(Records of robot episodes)
____________
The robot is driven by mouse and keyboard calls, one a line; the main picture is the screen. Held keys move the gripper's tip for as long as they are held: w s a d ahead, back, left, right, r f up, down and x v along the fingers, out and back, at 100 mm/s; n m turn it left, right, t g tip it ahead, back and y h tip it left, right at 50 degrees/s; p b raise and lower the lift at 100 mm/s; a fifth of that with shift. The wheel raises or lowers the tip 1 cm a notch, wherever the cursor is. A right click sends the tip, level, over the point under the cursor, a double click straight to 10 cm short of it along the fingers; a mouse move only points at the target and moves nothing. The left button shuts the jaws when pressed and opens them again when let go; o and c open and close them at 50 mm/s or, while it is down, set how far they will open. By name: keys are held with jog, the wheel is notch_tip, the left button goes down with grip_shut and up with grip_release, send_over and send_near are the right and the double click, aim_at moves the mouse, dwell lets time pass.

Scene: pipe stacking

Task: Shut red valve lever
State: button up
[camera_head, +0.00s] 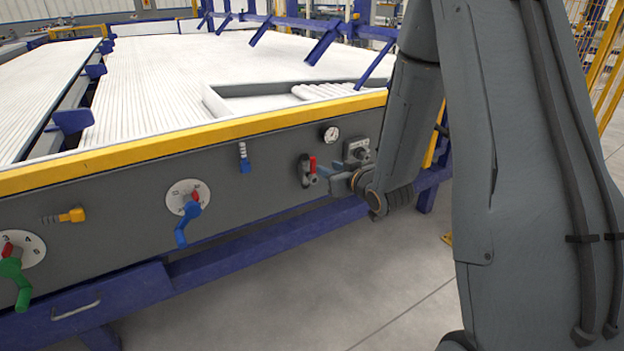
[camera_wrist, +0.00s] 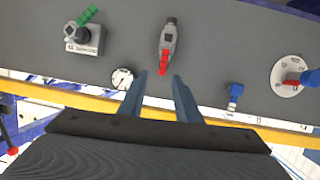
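The red valve lever (camera_head: 313,164) sits on a small grey valve body on the dark front panel, left of my gripper in the head view. In the wrist view the red lever (camera_wrist: 163,62) points toward the yellow edge, roughly in line with the grey valve body (camera_wrist: 169,38). My gripper (camera_head: 325,174) is close to the panel beside the valve. In the wrist view my gripper (camera_wrist: 159,76) has its two fingers apart with nothing between them. The lever lies just beyond the gap between the fingertips, and I cannot tell whether they touch it.
A round gauge (camera_head: 330,133) and a grey switch box (camera_head: 357,150) with a green handle (camera_wrist: 88,15) flank the valve. A blue valve (camera_head: 244,158), a blue-handled dial (camera_head: 187,212) and a yellow valve (camera_head: 72,215) are further left. A yellow rail (camera_head: 200,138) runs above the panel.

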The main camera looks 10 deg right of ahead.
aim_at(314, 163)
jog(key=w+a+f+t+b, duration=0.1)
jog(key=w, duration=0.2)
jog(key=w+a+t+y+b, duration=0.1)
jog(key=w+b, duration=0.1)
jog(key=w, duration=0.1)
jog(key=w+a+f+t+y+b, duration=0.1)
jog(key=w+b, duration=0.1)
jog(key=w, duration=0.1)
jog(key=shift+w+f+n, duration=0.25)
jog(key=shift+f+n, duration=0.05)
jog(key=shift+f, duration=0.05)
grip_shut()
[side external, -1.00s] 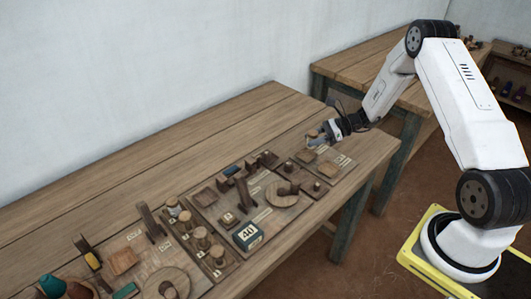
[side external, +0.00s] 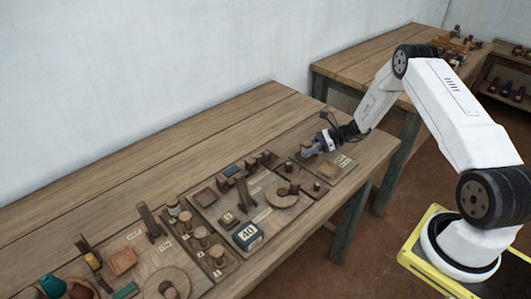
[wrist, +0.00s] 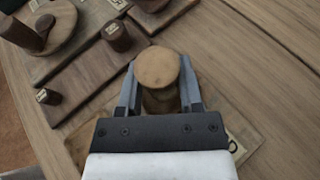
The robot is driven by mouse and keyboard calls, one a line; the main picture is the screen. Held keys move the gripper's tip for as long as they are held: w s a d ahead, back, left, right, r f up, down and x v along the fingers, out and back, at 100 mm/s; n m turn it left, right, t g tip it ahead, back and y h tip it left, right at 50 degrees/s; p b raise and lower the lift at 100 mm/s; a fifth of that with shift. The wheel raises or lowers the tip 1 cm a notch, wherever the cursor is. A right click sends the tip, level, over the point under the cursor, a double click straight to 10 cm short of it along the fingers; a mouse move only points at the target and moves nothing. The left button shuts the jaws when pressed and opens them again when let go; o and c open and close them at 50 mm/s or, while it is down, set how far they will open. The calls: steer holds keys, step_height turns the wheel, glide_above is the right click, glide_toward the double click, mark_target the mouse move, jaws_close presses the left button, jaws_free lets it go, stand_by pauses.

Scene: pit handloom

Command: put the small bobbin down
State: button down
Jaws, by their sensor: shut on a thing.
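The small bobbin (wrist: 158,67) is a pale wooden piece with a round flat top. In the wrist view it stands between the two grey fingers of my gripper (wrist: 159,82), which is shut on it. Its lower part is partly hidden by the fingers, and I cannot tell whether its base touches the board. In the side view my gripper (side external: 311,150) is low over the right end of the long wooden bench (side external: 215,125), above a small board (side external: 342,173) with a paper label.
To the left lies a larger wooden board (side external: 206,207) with pegs, a round disc and a dark green box marked 40 (side external: 247,236). Short dark pegs (wrist: 117,36) stand near the bobbin in the wrist view. The back of the bench is clear.

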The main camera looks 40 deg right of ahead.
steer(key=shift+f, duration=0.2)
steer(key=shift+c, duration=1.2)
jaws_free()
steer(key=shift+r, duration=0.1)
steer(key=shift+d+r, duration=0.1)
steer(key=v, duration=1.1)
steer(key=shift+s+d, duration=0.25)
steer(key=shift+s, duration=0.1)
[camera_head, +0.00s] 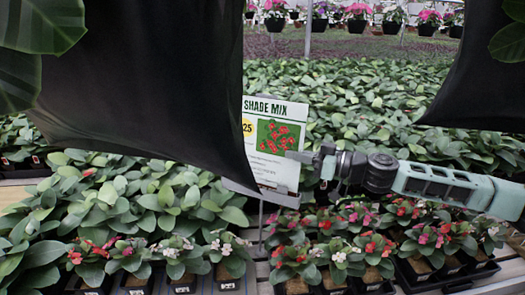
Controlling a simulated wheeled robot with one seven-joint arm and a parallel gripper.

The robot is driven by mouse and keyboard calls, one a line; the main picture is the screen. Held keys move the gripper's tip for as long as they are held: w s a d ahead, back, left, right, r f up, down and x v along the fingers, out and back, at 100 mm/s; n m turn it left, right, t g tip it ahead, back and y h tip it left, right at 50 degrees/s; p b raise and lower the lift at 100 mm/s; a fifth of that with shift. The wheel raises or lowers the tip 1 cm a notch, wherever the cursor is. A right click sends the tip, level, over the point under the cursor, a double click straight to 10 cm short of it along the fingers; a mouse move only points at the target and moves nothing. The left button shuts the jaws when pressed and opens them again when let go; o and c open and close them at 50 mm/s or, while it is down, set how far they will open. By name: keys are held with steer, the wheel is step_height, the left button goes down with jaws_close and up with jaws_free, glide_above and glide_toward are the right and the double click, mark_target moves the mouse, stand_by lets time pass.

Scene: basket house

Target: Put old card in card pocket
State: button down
____________
# [Aim]
Starting at the line that contains "Target: Put old card in card pocket", repeat each line exactly through the last one in the listing. Include both of those lines and nothing more.

# [Reply to the exercise]
Target: Put old card in card pocket
State: button down

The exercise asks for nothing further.